## [TASK REQUIREMENTS]
Where a line contains the string "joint", copy that line.
****************************************
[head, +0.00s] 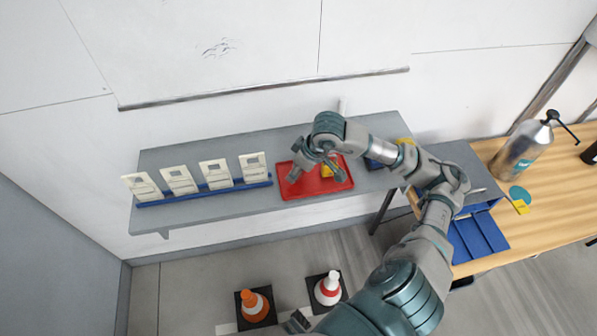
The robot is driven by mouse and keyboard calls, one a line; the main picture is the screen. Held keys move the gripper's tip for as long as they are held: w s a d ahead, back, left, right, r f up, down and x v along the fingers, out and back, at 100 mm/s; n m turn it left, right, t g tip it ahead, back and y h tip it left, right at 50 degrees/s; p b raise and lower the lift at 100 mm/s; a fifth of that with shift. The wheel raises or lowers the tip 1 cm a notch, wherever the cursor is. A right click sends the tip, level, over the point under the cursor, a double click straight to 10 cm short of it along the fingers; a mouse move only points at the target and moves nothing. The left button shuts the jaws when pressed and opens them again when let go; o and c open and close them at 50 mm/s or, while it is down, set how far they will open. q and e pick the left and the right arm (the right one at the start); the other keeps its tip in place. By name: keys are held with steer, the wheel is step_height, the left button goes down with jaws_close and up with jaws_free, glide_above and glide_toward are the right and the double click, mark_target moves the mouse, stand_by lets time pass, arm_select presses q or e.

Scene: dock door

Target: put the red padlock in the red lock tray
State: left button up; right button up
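The red tray (316,190) lies on the grey wall shelf, right of its middle. My right gripper (313,173) is over this tray with its fingers spread, pointing down; it looks open. A yellow thing (328,170), perhaps a padlock, shows in the tray beside the right finger. I cannot make out a red padlock; it may be hidden by the gripper or blend with the tray. A small grey piece at the bottom edge looks like the tip of my left gripper (298,321); its fingers cannot be read.
A blue rack (204,193) with several cream cards stands on the shelf's left. A dark blue thing (374,164) lies right of the tray, partly behind my arm. A wooden table (545,180) with a pump bottle (522,150) is at right. Two cones (254,306) stand on the floor.

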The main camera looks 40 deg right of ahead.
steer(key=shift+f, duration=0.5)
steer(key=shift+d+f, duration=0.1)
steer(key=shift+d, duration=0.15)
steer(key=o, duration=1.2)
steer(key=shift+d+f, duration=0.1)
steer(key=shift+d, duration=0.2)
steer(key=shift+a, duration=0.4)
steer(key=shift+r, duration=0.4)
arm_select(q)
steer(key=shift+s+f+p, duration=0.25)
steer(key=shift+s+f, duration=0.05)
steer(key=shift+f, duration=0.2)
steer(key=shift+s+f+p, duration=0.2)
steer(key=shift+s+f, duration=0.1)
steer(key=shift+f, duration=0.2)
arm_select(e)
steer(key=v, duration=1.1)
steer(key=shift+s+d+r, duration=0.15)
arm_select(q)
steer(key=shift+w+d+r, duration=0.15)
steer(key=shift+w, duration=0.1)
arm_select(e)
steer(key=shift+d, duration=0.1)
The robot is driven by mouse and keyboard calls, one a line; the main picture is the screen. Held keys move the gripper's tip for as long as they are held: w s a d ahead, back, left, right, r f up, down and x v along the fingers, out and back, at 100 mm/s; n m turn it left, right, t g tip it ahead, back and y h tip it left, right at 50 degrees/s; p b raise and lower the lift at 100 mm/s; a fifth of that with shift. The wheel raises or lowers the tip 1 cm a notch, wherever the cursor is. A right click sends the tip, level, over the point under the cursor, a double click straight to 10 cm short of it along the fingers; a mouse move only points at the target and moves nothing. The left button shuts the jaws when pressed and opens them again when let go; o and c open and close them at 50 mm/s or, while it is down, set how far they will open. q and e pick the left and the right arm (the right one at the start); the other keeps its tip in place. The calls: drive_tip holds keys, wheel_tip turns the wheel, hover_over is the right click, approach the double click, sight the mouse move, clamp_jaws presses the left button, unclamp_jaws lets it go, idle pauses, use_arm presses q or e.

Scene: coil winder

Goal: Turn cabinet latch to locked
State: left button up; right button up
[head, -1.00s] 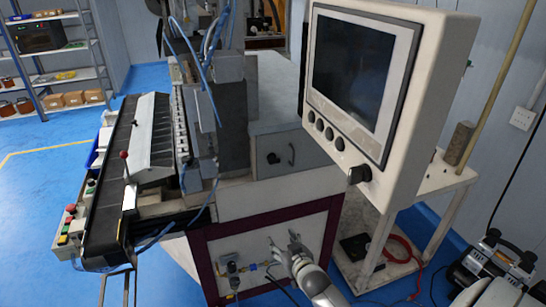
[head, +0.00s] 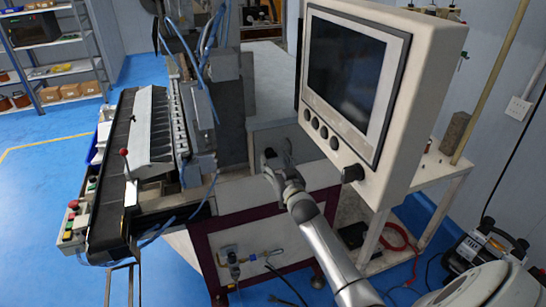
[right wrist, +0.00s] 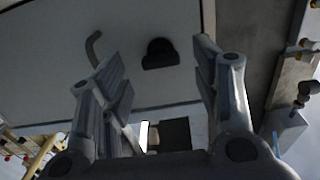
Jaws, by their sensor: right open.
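The cabinet (head: 285,130) is a small grey box on the machine, right of the dark upright block. In the right wrist view its pale front panel (right wrist: 50,80) carries a black latch knob (right wrist: 160,53) and a bent grey handle (right wrist: 93,47) to the left of it. My right gripper (head: 276,160) is in front of the panel, and in the head view it hides most of the latch and handle. In the right wrist view the gripper (right wrist: 160,68) is open, with the latch in the gap between its fingers, apparently just past the tips. My left gripper is not in view.
The control console (head: 430,60) with its screen overhangs close to the right of my right arm. A conveyor (head: 110,165) with a red-topped lever is at the left. Blue hoses (head: 213,40) hang above. A side table (head: 440,180) stands behind the console.

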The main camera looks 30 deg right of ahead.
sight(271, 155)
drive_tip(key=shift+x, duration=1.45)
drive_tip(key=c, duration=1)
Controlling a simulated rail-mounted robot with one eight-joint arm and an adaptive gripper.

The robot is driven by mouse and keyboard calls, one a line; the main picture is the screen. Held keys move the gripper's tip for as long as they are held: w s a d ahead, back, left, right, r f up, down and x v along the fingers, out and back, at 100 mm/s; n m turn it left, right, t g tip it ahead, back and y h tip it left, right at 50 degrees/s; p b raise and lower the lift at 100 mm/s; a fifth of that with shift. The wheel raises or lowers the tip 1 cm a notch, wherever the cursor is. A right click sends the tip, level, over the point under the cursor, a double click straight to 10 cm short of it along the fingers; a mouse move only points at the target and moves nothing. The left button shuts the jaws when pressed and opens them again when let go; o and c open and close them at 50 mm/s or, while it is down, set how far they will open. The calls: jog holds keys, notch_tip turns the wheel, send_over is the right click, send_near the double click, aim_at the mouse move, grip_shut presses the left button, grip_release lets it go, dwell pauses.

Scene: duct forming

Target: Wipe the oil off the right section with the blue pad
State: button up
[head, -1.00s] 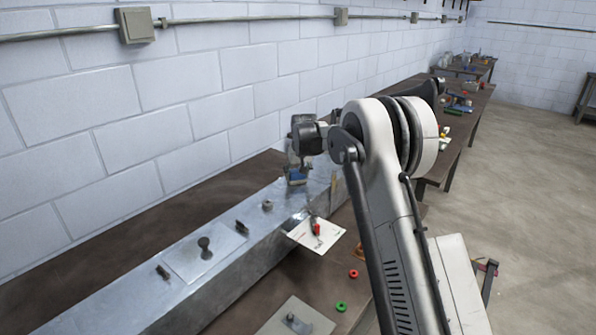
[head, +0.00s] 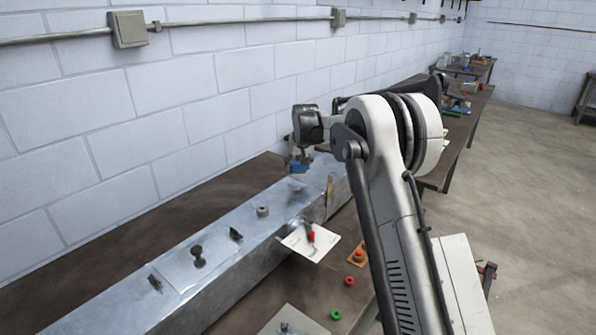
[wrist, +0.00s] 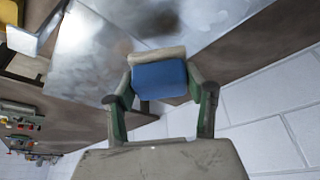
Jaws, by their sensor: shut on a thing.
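My gripper (head: 300,160) is shut on the blue pad (head: 300,170) above the far stretch of the long metal duct (head: 215,278). In the wrist view the blue pad (wrist: 160,80), with a beige backing, sits between the two fingers of my gripper (wrist: 160,96). The duct's bare metal (wrist: 92,55) shows beyond it. A dark smudge (wrist: 158,20) lies on the metal beyond the pad; I cannot tell if it is oil or shadow. The pad appears clear of the metal. My arm hides part of the duct's far end.
Pegs and a knob (head: 198,256) stand on the duct. A red ring (head: 349,281) and a green ring (head: 336,314) lie on the bench. The block wall (head: 150,130) runs close behind.

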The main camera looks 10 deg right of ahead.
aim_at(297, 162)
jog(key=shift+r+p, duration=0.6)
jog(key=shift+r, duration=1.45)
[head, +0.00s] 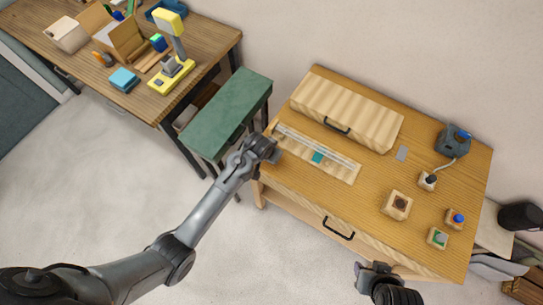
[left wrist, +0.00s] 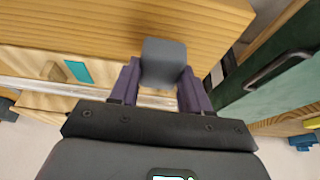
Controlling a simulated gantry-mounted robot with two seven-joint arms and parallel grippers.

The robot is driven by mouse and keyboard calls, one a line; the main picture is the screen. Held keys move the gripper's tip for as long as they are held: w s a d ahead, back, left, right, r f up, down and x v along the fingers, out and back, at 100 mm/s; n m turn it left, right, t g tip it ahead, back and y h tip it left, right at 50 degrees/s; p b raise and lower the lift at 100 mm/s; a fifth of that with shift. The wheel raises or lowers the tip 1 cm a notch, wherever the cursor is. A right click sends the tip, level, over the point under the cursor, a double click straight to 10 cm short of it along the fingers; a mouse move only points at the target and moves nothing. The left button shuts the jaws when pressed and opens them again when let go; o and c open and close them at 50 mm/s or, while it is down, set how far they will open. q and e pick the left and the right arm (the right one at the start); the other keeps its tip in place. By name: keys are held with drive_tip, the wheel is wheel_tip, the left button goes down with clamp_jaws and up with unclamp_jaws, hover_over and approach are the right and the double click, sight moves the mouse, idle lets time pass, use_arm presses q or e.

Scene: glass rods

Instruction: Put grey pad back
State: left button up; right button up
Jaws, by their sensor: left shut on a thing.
****************************************
## [EXERCISE OUTPUT]
Controlling a simulated rail-mounted robot with one eight-joint arm and an adaptive gripper.
Controlling a simulated gantry-mounted robot with two seven-joint arms and parallel grippers.

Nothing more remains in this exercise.